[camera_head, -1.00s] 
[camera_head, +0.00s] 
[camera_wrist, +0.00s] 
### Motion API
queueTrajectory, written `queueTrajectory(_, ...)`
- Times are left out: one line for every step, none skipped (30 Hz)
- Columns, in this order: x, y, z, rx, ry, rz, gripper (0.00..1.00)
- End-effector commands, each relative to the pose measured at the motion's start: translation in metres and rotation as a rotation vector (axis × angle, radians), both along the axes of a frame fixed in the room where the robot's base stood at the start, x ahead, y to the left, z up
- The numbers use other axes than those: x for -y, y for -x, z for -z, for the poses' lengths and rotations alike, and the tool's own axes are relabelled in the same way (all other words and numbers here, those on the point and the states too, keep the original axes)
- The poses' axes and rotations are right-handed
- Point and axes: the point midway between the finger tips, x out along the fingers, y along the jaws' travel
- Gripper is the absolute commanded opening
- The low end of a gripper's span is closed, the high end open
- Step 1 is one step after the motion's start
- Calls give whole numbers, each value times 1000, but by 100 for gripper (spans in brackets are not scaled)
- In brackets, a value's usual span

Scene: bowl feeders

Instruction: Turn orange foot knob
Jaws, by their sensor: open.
==*==
_STATED EXERCISE_.
Copy all the lines above that hold the string "poses".

_THE SOLUTION_.
- The numbers use other axes than those: x for -y, y for -x, z for -z, for the poses' lengths and rotations alike, and the tool's own axes are relabelled in the same way (all other words and numbers here, those on the point and the states too, keep the original axes)
- The poses' axes and rotations are right-handed

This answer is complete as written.